At a police station near Madhura, Anoj Kumar, the head officer, said that this part of Bihar has evolved. Leaning over the criminal complaint lodged against Suresh Chaudhary, the father of Deepa Kumari, he noted that other villagers were against the union.
“Even Deepa’s mother disagreed with the marriage,” he said. “Suresh said he was marrying her off because of poverty.”
A few miles away, in Madhura, Mr. Chaudhary told his side of the story through clenched teeth, balling a pink stole with his fist. “Nobody gave any money,” he said. “Society said that we were marrying the girl off by force. Someone from the outside complained.”
When the police disrupted wedding preparations, on Feb. 5, Mr. Chaudhary avoided arrest by sprinting into a nearby cornfield and waiting out the night. He remained in hiding for two weeks.

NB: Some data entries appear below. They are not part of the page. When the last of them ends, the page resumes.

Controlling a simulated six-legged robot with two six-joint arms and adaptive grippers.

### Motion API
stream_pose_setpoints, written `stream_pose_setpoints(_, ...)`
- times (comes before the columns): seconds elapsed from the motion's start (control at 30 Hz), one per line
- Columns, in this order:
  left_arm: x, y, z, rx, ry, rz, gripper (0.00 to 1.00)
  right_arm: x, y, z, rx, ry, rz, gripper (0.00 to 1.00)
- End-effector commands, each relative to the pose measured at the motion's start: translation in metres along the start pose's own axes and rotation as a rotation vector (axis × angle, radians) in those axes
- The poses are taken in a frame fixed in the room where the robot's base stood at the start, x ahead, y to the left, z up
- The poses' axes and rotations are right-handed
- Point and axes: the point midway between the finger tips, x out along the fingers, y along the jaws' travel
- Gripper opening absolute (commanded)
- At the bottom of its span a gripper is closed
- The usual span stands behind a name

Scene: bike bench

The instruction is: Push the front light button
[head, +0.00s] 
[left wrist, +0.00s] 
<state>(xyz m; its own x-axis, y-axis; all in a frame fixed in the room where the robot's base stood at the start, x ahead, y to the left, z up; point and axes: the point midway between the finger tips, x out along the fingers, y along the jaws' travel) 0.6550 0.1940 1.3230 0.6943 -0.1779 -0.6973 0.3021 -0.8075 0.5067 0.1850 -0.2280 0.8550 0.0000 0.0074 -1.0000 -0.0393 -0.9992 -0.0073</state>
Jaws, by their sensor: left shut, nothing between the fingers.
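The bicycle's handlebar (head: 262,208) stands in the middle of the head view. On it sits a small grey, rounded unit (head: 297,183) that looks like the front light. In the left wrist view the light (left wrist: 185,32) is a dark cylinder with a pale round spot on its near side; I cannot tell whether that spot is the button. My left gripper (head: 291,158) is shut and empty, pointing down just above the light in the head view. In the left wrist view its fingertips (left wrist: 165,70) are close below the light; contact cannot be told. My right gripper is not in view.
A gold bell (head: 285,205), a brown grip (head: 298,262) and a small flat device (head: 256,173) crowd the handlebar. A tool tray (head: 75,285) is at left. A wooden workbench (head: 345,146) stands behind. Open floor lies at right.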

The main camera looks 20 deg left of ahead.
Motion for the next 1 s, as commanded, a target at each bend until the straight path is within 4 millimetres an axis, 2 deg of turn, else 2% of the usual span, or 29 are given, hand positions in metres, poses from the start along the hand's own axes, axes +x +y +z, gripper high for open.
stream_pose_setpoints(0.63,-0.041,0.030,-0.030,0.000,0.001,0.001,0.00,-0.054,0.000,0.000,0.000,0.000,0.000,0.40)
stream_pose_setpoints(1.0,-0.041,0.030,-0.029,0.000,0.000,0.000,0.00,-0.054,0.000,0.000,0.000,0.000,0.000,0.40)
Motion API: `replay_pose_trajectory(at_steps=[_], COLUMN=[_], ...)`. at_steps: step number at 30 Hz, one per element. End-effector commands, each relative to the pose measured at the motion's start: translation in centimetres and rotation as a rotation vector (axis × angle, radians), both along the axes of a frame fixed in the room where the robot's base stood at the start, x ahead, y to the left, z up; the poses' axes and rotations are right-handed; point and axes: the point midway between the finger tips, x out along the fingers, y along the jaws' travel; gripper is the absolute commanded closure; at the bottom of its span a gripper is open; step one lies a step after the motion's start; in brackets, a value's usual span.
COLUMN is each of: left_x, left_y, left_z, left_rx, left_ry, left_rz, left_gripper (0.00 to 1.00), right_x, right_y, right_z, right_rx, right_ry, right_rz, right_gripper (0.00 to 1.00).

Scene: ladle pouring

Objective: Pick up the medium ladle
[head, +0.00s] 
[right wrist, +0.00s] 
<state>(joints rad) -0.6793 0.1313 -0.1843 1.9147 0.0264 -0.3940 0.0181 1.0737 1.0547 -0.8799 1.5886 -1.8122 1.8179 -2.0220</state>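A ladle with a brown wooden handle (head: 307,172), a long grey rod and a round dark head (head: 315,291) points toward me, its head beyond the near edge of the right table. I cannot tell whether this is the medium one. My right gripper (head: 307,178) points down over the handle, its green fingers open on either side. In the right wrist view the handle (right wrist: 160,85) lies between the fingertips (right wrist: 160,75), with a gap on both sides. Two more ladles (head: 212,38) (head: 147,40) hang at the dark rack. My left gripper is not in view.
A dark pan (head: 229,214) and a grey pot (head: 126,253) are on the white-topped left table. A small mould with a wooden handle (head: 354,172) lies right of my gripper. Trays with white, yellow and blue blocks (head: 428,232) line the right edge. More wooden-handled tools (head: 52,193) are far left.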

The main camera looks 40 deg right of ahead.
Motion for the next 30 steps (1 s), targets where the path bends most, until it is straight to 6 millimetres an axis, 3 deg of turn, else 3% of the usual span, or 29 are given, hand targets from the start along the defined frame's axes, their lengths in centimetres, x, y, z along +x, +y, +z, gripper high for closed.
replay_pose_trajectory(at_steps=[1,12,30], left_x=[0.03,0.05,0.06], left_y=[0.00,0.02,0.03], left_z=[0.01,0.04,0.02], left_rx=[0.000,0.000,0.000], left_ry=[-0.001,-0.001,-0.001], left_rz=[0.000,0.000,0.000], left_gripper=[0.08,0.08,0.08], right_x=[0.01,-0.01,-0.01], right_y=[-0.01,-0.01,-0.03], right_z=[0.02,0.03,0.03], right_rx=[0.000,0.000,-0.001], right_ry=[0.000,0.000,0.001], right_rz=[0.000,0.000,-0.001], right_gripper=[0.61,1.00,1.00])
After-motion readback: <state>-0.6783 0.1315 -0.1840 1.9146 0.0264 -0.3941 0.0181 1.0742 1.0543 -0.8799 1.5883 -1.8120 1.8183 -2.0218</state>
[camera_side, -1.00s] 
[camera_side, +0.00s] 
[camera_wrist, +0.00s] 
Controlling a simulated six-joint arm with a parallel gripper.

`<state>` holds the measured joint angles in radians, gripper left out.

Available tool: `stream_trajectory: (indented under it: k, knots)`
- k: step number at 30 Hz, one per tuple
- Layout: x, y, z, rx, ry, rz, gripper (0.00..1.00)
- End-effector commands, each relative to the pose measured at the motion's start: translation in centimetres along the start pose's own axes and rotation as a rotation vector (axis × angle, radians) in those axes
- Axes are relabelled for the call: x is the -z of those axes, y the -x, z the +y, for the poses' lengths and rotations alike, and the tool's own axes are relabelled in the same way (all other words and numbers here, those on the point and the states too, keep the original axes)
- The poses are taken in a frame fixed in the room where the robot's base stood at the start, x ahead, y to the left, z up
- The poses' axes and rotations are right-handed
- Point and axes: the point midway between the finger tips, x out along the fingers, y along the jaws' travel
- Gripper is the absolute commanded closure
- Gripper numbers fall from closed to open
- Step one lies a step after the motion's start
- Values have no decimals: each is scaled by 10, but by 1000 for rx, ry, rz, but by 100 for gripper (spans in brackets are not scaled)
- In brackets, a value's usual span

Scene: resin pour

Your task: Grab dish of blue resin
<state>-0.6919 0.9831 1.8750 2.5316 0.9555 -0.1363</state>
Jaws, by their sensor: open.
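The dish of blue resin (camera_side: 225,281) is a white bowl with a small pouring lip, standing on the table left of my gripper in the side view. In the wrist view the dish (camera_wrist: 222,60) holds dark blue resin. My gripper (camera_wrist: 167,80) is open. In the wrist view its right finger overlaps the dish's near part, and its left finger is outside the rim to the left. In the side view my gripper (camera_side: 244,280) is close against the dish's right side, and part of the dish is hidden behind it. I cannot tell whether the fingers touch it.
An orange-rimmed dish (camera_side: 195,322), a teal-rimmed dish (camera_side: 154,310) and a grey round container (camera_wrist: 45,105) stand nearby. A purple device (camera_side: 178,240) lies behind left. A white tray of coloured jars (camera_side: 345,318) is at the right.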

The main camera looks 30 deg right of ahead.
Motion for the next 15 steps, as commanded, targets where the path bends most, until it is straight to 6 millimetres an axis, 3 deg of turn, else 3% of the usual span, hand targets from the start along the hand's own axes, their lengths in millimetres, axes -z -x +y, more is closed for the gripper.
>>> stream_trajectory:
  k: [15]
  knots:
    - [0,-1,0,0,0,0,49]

Pressed about his daughter’s age, Mr. Chaudhary said he shaved off two years on government documents to give her an advantage in school. As for Ms. Kumari’s police statement that he tried to marry her against her will, Mr. Chaudhary posed a rhetorical question: “Now, she is scared of the police. How can she say she wants to get married?”
Amused with the scrum that had formed around Mr. Chaudhary, a man in a white dhoti spoke up in English from the back of the crowd, announcing himself as Kailash Mishra, the landowner who employed the girl’s father in his fields.
Mr. Mishra understood that Mr. Chaudhary was technically a man on the run. But he credited him with being a “very good guy, very gentle guy” who happened to be caught doing something virtually everybody else in the village was guilty of.
“The parents are scared,” he said. “They are fearing that if a daughter grows up, she’ll meet some boys on her own.”
There was one part of the police investigation that Mr. Mishra said he could not dispute. As night fell on Madhura, Mr. Chaudhary sounded a halfhearted call for Ms. Kumari to make an appearance. When no one came forward, Mr. Mishra cracked a smile.
“She must be hiding,” he said. “She didn’t want the marriage. She’s happy. What was supposed to happen has not happened.”